4.1.3. Area Variance Analysis

The difference in patch area mainly stems from the mine patches with larger scales and longer duration of mining. Large-scale open-pit mines contain multi-phase mining surfaces. The early-stage mining exposes rocks to weathering, erosion, accumulation, and wind–sand modification. The spectral and textural information of the mining patches has changed, making them difficult to extract and reducing the size of the extracted patches. Furthermore, several roads and mine patches are segmented into the same object during the multiresolution segmentation step. The subsequent steps recognize them as a whole, slightly increasing the size of the extracted mine patches.

4.2. Mining Activities Analysis Combined InSAR with Multi-Temporal Optical Remote Sensing

Monitoring open-pit mine activity solely with optical remote sensing imagery is challenging. The image quality can be affected by various factors, such as imaging conditions and data processing methodologies. For instance, high-resolution optical remote sensing satellites often incorporate the capability of lens tilt in their onboard cameras to reduce revisit intervals.
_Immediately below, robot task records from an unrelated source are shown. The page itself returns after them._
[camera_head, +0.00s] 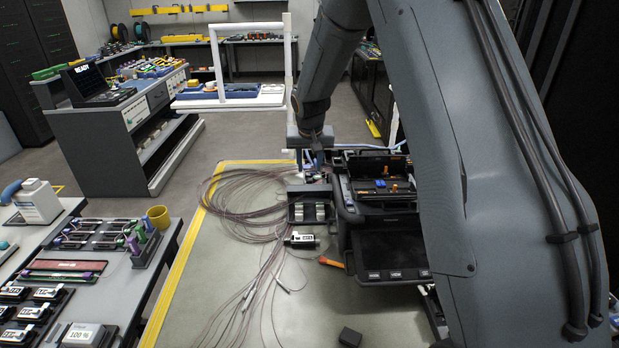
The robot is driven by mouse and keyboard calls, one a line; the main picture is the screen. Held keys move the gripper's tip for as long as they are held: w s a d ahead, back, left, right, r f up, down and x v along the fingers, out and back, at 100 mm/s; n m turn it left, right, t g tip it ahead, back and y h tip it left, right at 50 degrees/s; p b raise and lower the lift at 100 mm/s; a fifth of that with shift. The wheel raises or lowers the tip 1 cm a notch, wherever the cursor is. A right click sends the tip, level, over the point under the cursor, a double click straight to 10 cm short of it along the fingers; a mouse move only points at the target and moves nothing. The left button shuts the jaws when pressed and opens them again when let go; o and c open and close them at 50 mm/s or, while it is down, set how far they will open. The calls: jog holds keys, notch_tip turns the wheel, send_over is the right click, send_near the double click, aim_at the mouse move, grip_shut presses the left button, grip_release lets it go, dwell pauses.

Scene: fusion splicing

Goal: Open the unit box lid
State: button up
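My arm comes down from the top right, and its wrist ends above the middle of the bench. My gripper (313,168) is small and partly hidden here, pointing down just left of a black device (385,245). I cannot tell whether its fingers are open or closed. The device has a raised dark panel at its back and orange and blue parts on top. A small black box (298,213) with pale pieces inside stands below my gripper, left of the device. No lid is clearly marked as the unit box's. My arm hides the device's right side.
Loose thin cables (240,205) coil on the bench (185,290) left of the device. A small labelled block (301,240), an orange-handled tool (331,262) and a dark block (350,337) lie nearby. A side table with a yellow cup (158,217) stands at left.

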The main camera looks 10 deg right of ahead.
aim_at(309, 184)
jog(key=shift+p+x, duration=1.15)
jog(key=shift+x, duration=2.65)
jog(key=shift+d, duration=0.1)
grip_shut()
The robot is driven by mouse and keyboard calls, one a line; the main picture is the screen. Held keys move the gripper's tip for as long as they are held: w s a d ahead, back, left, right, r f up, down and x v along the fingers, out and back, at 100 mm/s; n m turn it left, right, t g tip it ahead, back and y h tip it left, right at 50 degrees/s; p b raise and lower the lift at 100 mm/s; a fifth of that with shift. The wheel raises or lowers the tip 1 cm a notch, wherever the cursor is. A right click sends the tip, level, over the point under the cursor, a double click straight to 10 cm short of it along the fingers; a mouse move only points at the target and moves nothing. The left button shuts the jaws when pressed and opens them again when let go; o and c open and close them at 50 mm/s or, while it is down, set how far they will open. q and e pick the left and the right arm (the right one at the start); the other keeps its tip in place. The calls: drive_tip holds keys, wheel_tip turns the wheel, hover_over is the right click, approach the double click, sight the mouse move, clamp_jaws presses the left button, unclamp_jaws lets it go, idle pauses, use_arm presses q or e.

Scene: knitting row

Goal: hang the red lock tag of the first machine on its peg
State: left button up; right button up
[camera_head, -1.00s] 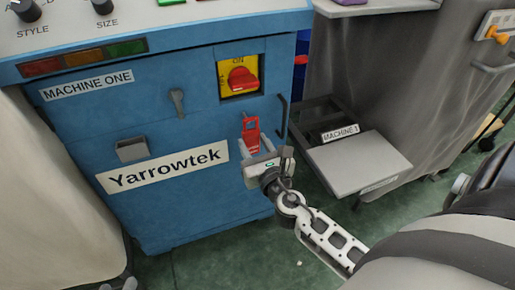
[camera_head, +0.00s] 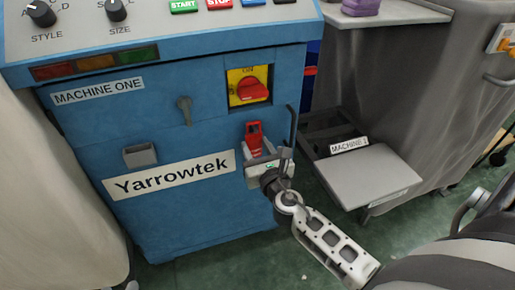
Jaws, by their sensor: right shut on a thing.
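The red lock tag (camera_head: 254,134) is upright in front of the blue front of machine one (camera_head: 85,140), below the red switch (camera_head: 253,90) on its yellow plate. My right gripper (camera_head: 259,158) is shut on the tag's lower part, and the upper part with its opening stands above the fingers. I cannot tell whether the tag touches the panel. I cannot make out the peg; the tag or gripper may hide it. My left gripper is not in view.
A dark bar handle (camera_head: 293,125) runs down the machine's right edge, close to my right gripper. A grey lever (camera_head: 184,109) and a small grey holder (camera_head: 140,155) are on the front. A grey tray (camera_head: 368,178) stands out at the right, low down.

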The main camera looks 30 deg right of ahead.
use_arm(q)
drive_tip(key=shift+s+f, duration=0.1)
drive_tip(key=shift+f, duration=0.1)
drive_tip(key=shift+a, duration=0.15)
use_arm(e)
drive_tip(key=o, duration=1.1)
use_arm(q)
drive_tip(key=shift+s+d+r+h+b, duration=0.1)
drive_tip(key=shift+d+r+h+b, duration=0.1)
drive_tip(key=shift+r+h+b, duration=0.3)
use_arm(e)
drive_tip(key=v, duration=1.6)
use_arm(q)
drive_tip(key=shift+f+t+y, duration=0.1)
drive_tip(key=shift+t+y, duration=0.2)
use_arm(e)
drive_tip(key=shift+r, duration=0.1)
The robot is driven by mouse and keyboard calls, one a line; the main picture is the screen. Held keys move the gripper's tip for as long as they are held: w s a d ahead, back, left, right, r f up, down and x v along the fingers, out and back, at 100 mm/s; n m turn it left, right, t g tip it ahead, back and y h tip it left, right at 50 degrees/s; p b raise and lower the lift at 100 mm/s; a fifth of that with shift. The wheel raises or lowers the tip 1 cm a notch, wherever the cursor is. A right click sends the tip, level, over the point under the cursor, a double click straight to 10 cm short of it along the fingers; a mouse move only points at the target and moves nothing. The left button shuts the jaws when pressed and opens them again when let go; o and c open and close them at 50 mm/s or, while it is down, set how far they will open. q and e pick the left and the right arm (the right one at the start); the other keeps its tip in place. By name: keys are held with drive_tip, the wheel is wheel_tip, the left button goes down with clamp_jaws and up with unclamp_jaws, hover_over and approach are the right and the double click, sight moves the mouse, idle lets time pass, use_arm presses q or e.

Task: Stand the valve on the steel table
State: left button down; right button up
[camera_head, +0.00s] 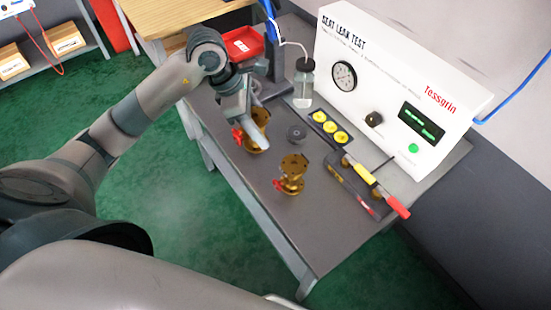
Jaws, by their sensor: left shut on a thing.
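My left gripper (254,122) is over the steel table (245,173), shut on a brass valve (254,146) with a red handle. The gripper hides part of this valve. It looks roughly upright, at or just above the table top; I cannot tell whether its base touches. A second brass valve (292,172), also with a red handle, stands upright on the table to the right and nearer the front edge, apart from the gripper. My right gripper is not in view.
A white seat leak test box (395,90) stands along the back. Before it are a clear bottle (303,88), a dark round disc (296,132), yellow-topped round pieces (329,127) and tools (375,183). A red tray (242,46) sits far left. The table's front right is clear.

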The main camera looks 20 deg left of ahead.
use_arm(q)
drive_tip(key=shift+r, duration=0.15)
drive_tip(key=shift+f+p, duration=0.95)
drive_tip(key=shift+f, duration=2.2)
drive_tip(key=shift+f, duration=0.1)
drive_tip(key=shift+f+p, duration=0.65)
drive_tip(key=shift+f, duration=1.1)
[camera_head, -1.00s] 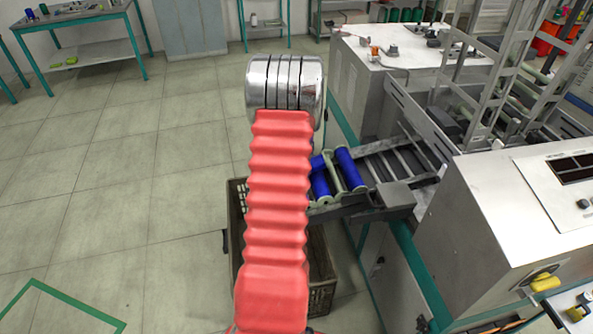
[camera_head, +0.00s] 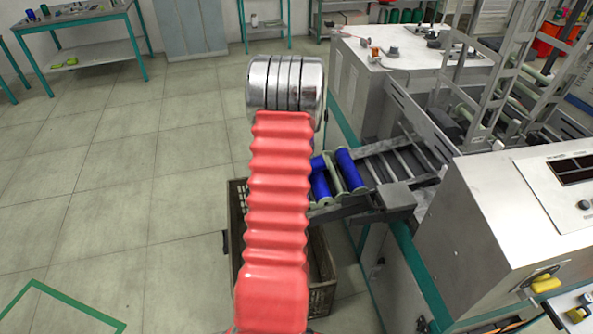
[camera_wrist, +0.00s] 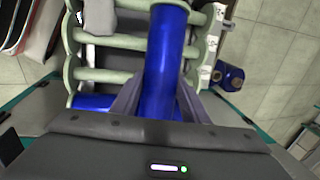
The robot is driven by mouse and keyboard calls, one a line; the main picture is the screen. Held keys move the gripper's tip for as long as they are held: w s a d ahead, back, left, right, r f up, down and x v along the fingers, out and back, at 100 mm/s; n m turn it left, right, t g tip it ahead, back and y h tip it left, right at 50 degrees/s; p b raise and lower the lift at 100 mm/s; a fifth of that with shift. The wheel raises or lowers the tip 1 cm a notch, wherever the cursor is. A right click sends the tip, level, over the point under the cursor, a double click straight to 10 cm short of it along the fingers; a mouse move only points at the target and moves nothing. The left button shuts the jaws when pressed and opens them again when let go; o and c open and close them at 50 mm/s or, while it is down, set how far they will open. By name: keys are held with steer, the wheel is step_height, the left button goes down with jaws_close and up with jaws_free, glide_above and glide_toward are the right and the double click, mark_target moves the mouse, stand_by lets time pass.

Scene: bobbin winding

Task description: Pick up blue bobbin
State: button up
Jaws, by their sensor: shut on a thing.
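In the wrist view a blue bobbin (camera_wrist: 165,55) stands lengthwise between the two fingers of my gripper (camera_wrist: 157,98), which are shut on its sides. A second blue piece (camera_wrist: 95,102) shows at lower left, partly hidden by my gripper. In the head view two blue bobbins, one at left (camera_head: 320,182) and one at right (camera_head: 350,170), lie on the machine's chute. My arm covers my gripper in that view, and I cannot tell which of these bobbins it holds. The held bobbin still appears close to the pale green rack (camera_wrist: 115,42).
A dark crate (camera_head: 236,262) stands on the floor below the chute, partly behind my arm. The winding machine (camera_head: 480,230) fills the right side. A dark blue round-ended object (camera_wrist: 230,77) lies right of the rack.

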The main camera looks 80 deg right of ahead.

Different lens angles during image capture can lead to variations in the shadows of objects in the imagery. In the absence of elevation change information, with the use of multi-temporal optical imagery to carry out interpretation processing, the shadow will affect the interpreter to determine the positive and negative terrain. In particular, mining activities that do not significantly change the spatial extent of mining patches, and small-scale illicit mining activities with shallow surface outcrop, are difficult to interpret directly from optical imagery. The time series of surface deformation measurements obtained by InSAR can visually reflect the mining activities around the mine patches.

In this paper, a combination of SBAS-InSAR and multi-temporal high-resolution optical imagery is employed to gather information on mining activities within the mine patches. As open-pit mining leads to the expansion of mining surfaces, any ground surface deformation occurring within a 0.5 km radius of the patches is attributed to the ongoing mining activity at the respective patch. A pixel in the measured image is classified as having no deformation if the annual deformation rate falls within the range of ±5 mm/year. A positive deformation is assigned to an annual deformation rate exceeding 5 mm/year, while a negative deformation is assigned to an annual deformation rate below −5 mm/year.

Statistically, among the mine scenes associated with the 228 extracted mine patches, there are 22 which exhibited positive deformation, 38 showed negative deformation, 4 with interferometric decorrelation, and 164 with no significant change within the scenes. Through a comparison of the 2019 and 2021 optical imagery, the 64 deformations anomalies all reflect related mining activities, including continued mining, land leveling, and construction of other infrastructure.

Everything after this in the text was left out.